Although PJM’s capacity market “is the subject of a lot of concern and criticism, it is the gold standard when you go into countries around the world,” Guerry said. She noted that Alberta is adopting a capacity market with DR on the supply side, like PJM.
Aside from losing DR revenue, “it would significantly increase our costs to serve if there were no centralized markets at all,” Guerry said. “It would be very prohibitive for us.”
The conference, which attracted about 80 people, came after a summer that observers expected to stress test ERCOT’s energy-only market because of its reduced capacity reserves. In addition to APPA and NRECA, the summit’s sponsors were the American Wind Energy Association, American Council on Renewable Energy, Solar Energy Industries Association, Large Public Power Council and Energy Systems Integration Group, a nonprofit educational association for engineers, researchers, technologists and policymakers.
Texas survived the summer with surprisingly modest prices and no generation shortfalls, thanks to better-than-expected generation performance and an early summer system peak that took advantage of above-normal wind.
But Beth Garza, director of ERCOT’s Independent Market Monitor, said 2019 may be a tougher challenge. (See related story, ERCOT Monitor Relieved by End of Summer; Concerned for 2019.)
The capacity market provides certainty that resources acquired will be available, Garza said. “In ERCOT you don’t get that certainty. And [certainty] comes with some cost: Any of us who have a fixed-price mortgage are paying for that certainty.”
Fallacy of Fungibility
The latest challenge for capacity markets has been the effort to accommodate state preferences for renewable and nuclear generation without suppressing auction prices.
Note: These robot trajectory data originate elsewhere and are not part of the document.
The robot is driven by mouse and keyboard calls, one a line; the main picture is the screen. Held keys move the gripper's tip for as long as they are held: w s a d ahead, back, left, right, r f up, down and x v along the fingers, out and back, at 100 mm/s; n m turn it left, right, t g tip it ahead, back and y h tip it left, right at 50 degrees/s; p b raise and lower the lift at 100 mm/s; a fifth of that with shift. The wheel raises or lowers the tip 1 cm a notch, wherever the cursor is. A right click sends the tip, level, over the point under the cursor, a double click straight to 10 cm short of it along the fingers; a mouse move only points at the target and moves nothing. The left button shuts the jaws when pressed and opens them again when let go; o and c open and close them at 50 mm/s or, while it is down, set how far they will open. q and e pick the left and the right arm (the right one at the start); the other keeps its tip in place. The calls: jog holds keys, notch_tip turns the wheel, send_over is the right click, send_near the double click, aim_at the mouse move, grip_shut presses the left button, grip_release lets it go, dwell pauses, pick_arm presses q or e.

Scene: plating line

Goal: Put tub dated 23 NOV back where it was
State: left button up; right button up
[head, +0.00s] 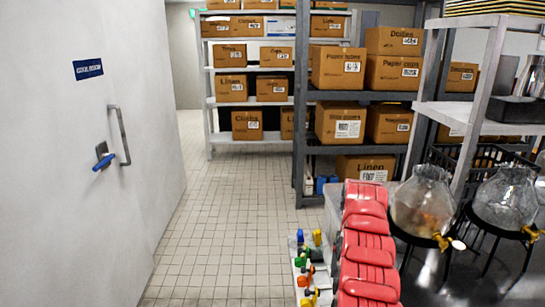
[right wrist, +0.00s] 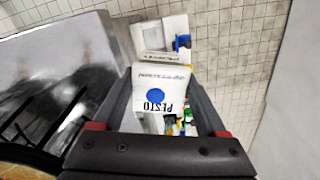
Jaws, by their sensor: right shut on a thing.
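My right gripper (right wrist: 160,78) shows in the right wrist view, its dark fingers on either side of a white tub. It is shut on this tub (right wrist: 154,82), which has a blue dot and the word PESTO, upside down in the picture. The small print on the tub is too small to read, so I cannot tell whether it is the one dated 23 NOV. Neither gripper shows in the head view, and the left gripper is in no frame.
A white door (head: 60,200) with a handle stands at the left. Tiled floor (head: 215,235) lies clear beside it. Shelves of cardboard boxes (head: 340,122) stand at the back. Red stacked items (head: 368,245), small coloured items (head: 305,262) and glass jars (head: 422,208) are at the right.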

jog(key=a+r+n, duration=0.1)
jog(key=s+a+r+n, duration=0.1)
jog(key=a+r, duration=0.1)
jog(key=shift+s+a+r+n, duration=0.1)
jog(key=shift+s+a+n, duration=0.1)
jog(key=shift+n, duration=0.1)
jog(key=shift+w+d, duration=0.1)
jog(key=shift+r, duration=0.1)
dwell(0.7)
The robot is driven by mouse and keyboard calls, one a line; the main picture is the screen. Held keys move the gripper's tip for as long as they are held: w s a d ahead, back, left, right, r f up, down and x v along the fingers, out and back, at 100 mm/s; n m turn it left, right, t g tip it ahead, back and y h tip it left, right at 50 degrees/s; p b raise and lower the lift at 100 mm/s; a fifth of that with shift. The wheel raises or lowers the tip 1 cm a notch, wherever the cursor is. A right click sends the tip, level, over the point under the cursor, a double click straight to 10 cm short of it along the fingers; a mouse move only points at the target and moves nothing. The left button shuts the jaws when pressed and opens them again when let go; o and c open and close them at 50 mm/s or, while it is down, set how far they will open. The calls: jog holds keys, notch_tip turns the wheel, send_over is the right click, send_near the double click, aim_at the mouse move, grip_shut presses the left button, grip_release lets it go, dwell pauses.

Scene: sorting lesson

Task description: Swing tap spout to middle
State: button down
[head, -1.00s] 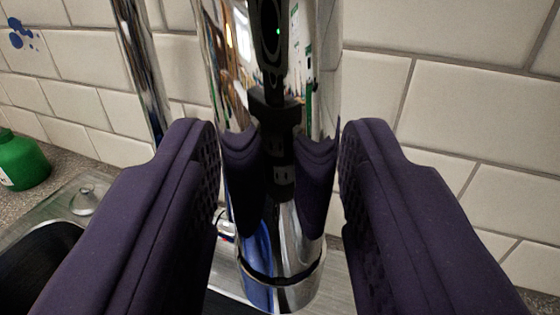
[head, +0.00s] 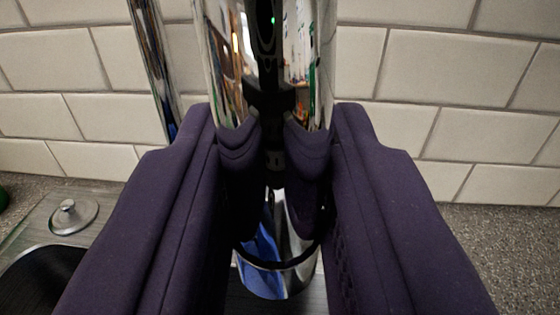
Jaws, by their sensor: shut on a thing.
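The chrome tap body (head: 315,70) stands upright in the middle of the view, mirror-bright with reflections of the room and of my fingers. My gripper (head: 272,135) is shut on it, with one dark purple finger against each side. A thinner chrome pipe (head: 153,65), which looks like the spout, rises to the left of the body and leaves the top of the picture. Its end and its joint with the body are out of sight. A dark ring circles the lower part of the tap, above its base.
A white tiled wall (head: 450,75) stands close behind the tap. At left are a dark sink basin (head: 40,275) and a round metal knob (head: 72,214) on the metal sink top. A speckled grey counter (head: 500,245) is clear at right. A sliver of green (head: 3,198) shows at the left edge.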

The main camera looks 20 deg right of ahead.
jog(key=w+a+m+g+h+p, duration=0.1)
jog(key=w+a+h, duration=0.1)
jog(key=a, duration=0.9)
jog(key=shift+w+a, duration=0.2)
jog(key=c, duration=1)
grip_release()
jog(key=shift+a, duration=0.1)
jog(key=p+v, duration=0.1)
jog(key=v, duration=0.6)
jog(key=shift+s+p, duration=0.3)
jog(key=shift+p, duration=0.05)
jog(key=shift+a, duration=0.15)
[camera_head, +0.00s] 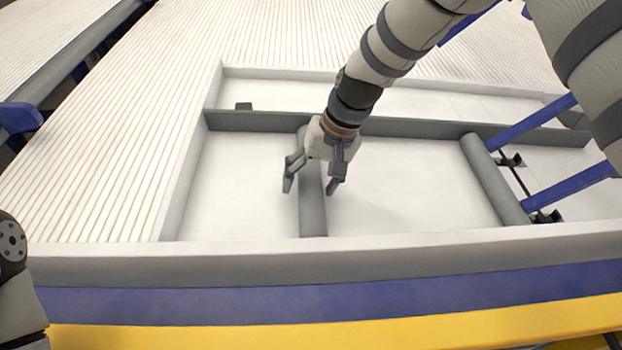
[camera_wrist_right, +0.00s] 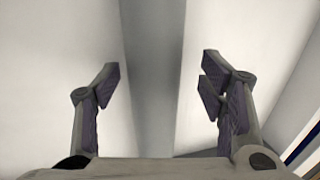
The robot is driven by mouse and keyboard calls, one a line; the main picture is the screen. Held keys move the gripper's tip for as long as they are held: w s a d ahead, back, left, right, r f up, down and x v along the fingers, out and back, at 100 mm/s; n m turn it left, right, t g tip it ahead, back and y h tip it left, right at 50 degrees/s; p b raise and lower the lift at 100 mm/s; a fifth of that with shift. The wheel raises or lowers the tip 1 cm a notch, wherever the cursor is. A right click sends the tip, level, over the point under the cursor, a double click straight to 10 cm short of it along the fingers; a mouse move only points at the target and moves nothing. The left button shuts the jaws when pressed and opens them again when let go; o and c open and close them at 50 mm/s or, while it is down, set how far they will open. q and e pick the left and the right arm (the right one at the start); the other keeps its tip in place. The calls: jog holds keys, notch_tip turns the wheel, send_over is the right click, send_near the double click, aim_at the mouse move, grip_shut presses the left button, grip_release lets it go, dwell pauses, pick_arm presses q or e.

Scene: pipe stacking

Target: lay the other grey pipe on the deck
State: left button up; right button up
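One grey pipe (camera_head: 313,210) lies in the white recessed tray (camera_head: 440,240), running from the back toward the front wall. My right gripper (camera_head: 313,188) is over this pipe, with one finger on each side. In the right wrist view the pipe (camera_wrist_right: 153,85) runs between the fingers (camera_wrist_right: 160,82), which are spread open with a visible gap on both sides. A second grey pipe (camera_head: 493,178) lies farther right in the tray, apart from the gripper. My left gripper is not in view; only part of my left arm shows at the lower left.
A white ribbed surface (camera_head: 110,140) spreads to the left of the tray. A grey crossbar (camera_head: 420,128) runs behind the pipes. Blue bars (camera_head: 570,185) stand at the right. A blue and yellow edge (camera_head: 330,325) runs along the front.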

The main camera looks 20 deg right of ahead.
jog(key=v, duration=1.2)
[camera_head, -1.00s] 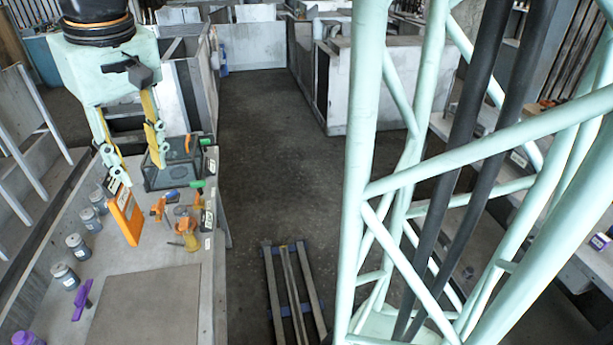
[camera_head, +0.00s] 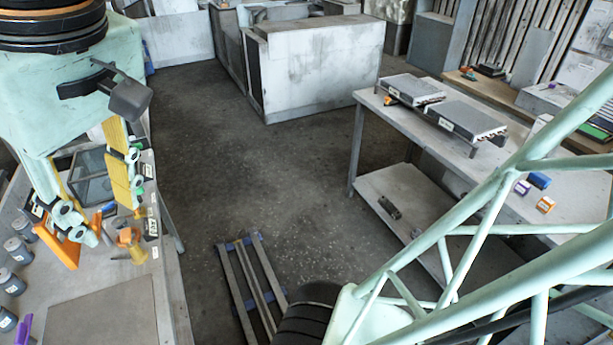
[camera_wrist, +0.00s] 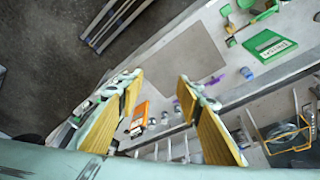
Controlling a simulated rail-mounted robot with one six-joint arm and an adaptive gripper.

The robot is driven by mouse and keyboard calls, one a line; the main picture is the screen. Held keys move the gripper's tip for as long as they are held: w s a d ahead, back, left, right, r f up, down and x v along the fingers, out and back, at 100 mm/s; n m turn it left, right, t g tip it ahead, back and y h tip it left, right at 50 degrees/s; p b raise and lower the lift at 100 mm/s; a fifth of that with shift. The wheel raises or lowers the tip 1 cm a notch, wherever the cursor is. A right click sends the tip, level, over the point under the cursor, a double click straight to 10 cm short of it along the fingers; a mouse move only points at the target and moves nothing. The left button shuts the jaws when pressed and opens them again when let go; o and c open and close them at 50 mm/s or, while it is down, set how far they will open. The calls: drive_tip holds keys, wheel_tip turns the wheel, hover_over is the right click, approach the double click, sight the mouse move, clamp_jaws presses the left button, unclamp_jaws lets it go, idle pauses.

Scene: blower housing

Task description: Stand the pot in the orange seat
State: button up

Morrison said state subsidies are only an issue because of the fallacy that capacity is a single fungible product.
“The RTOs do a good job of focusing on short-term reliability and low short-term marginal costs, and that’s great. But we need a lot more than that. We need long-term reliability; long-term price stability; environmentally favorable resources,” he said. “And if the one product that’s available is this fungible capacity product that the RTO has bought because they know better than us and our states, that doesn’t meet our needs.”
In June, FERC ordered PJM to expand its minimum offer price rule (MOPR), which now covers only new natural gas generation. The commission’s 3-2 ruling rejected both PJM’s capacity repricing proposal and the Independent Market Monitor’s MOPR-Ex proposal. (See PJM Unveils Capacity Proposal.)
Wilson was optimistic about the “resource specific” fixed resource requirement (FRR) proposal that he and consultant Rob Gramlich developed on behalf of environmental groups and the D.C. Office of the People’s Counsel.
“With a strong MOPR and this resource-specific FRR, we can have our RPM [Reliability Pricing Model] capacity market that is completely free of the impact of any subsidized resources because [they have] all been pulled out. It’s only the competitive resources [that remain]. And off to the side [are] those policy resources … they’re matched up with a commensurate amount of load, so customers are not paying twice. We’re … potentially getting to a pretty good place if we can make this FRR RS-thing work.”
Attorney Susan Bruce, who represents the PJM Industrial Customer Coalition, was less sanguine. “This is a case where there’s no good answer from my clients’ perspective. [We’re] just trying to find the least bad option,” she said.
She and Guerry expressed concerns over the modified FRR suggested by FERC.
“The FRR alternative, at least as it was put into the stakeholder process, would provide a very easy platform to sort of sink centralized capacity markets,” she said, predicting it would result in a “patchwork quilt of state policies” and a temptation to save uneconomic resources.
Guerry said the FRR alternative “makes us very nervous,” noting bilateral trades “are not transparent” to her company.
“Bilaterals are perfectly transparent to those in the market,” Wilson insisted.
But Devin Hartman, manager of electricity policy at the free market think tank R Street Institute, also was skeptical. He said it’s unworkable to administratively correct for subsidies in a pricing mechanism, calling it “a recipe for unintended consequences.”
“What constitutes a material subsidy?” he asked. “We’re going to have some fun with that — in perpetuity. It’s important to recognize that these markets have always had subsidies. Every resource has some degree of price subsidy. I don’t see how [PJM Monitor] Joe Bowring is going to come up with a screen to price correct for Price-Anderson,” referring to the law limiting liabilities for nuclear plant operators. “Where are you going to draw the line?”